— begin Data extract —

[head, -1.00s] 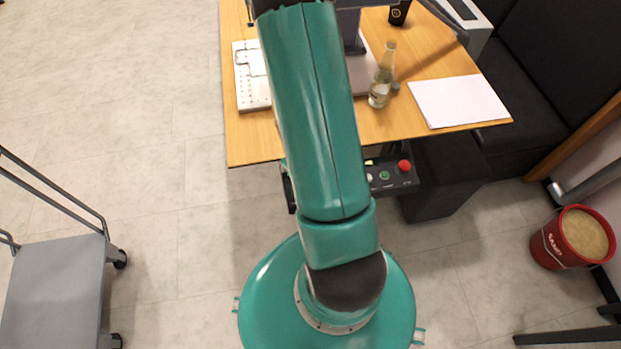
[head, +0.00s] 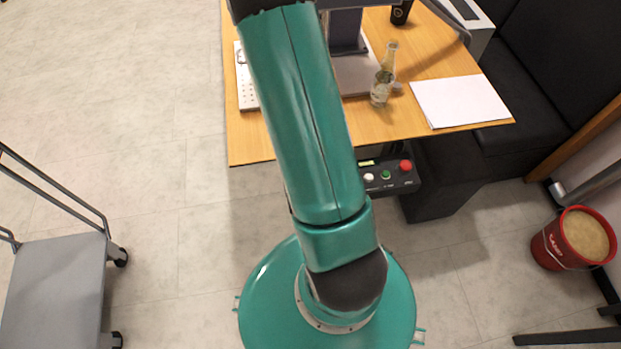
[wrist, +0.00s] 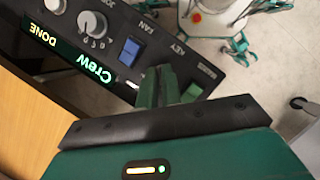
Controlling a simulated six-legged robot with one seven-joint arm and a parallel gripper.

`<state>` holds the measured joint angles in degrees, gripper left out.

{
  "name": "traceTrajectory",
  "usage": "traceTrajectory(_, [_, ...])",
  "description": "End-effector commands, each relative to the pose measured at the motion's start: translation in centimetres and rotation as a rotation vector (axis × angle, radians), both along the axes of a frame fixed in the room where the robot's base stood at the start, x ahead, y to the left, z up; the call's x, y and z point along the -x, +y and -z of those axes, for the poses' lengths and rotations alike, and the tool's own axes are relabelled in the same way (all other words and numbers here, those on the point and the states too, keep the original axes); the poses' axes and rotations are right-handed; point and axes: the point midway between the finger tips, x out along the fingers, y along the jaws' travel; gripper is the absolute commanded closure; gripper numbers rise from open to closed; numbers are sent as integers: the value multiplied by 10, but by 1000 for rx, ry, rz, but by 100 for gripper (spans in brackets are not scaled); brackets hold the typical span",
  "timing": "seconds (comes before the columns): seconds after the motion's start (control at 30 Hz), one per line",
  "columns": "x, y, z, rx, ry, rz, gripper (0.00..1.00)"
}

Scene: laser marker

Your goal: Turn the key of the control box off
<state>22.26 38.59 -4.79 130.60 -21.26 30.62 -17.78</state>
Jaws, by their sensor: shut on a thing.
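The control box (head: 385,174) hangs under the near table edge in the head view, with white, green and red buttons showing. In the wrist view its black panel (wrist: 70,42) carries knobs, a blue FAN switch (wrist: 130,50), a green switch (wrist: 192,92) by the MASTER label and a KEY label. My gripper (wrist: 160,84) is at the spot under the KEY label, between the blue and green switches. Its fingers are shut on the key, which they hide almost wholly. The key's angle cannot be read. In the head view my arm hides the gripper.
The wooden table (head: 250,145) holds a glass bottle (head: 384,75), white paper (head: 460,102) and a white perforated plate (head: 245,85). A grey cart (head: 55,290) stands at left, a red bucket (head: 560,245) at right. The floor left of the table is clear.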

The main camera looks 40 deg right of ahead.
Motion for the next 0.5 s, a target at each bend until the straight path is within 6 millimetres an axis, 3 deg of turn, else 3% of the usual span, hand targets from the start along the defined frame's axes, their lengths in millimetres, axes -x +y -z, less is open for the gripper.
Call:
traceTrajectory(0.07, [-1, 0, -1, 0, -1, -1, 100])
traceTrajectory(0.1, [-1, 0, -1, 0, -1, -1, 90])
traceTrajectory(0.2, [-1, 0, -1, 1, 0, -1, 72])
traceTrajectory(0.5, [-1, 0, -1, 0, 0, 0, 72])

— end Data extract —

The task
In your copy of the listing above, reproduce each line exactly and omit all pictures.

Solution below
[head, -1.00s] 
[head, +0.00s] 
[wrist, +0.00s] 
Controlling a simulated six-legged robot with one seven-joint arm and a parallel gripper.

`<state>` holds the measured joint angles in degrees, gripper left out.

{
  "name": "traceTrajectory",
  "usage": "traceTrajectory(_, [_, ...])",
  "description": "End-effector commands, each relative to the pose measured at the motion's start: translation in centimetres and rotation as a rotation vector (axis × angle, radians), both along the axes of a frame fixed in the room where the robot's base stood at the start, x ahead, y to the left, z up; the call's x, y and z point along the -x, +y and -z of those axes, for the poses' lengths and rotations alike, and the tool's own axes are relabelled in the same way (all other words and numbers here, those on the point and the states too, keep the original axes); the poses' axes and rotations are right-handed; point and axes: the point midway between the finger tips, x out along the fingers, y along the jaws' travel; gripper is the absolute commanded closure; gripper numbers rise from open to closed; numbers are sent as integers: the value multiplied by 10, but by 1000 for rx, ry, rz, but by 100 for gripper (spans in brackets are not scaled); brackets hold the typical span",
  "timing": "seconds (comes before the columns): seconds after the motion's start (control at 30 Hz), one per line",
  "columns": "x, y, z, rx, ry, rz, gripper (0.00..1.00)"
}

Scene: laser marker

Your goal: Turn the key of the control box off
<state>22.26 38.59 -4.79 130.60 -21.26 30.62 -17.78</state>
Jaws, by their sensor: shut on a thing.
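The control box (head: 385,174) hangs under the near table edge in the head view, with white, green and red buttons showing. In the wrist view its black panel (wrist: 70,42) carries knobs, a blue FAN switch (wrist: 130,50), a green switch (wrist: 192,92) by the MASTER label and a KEY label. My gripper (wrist: 160,84) is at the spot under the KEY label, between the blue and green switches. Its fingers are shut on the key, which they hide almost wholly. The key's angle cannot be read. In the head view my arm hides the gripper.
The wooden table (head: 250,145) holds a glass bottle (head: 384,75), white paper (head: 460,102) and a white perforated plate (head: 245,85). A grey cart (head: 55,290) stands at left, a red bucket (head: 560,245) at right. The floor left of the table is clear.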

The main camera looks 40 deg right of ahead.
Motion for the next 0.5 s, a target at each bend until the straight path is within 6 millimetres an axis, 3 deg of turn, else 3% of the usual span, hand targets from the start along the defined frame's axes, their lengths in millimetres, axes -x +y -z, less is open for the gripper.
Call:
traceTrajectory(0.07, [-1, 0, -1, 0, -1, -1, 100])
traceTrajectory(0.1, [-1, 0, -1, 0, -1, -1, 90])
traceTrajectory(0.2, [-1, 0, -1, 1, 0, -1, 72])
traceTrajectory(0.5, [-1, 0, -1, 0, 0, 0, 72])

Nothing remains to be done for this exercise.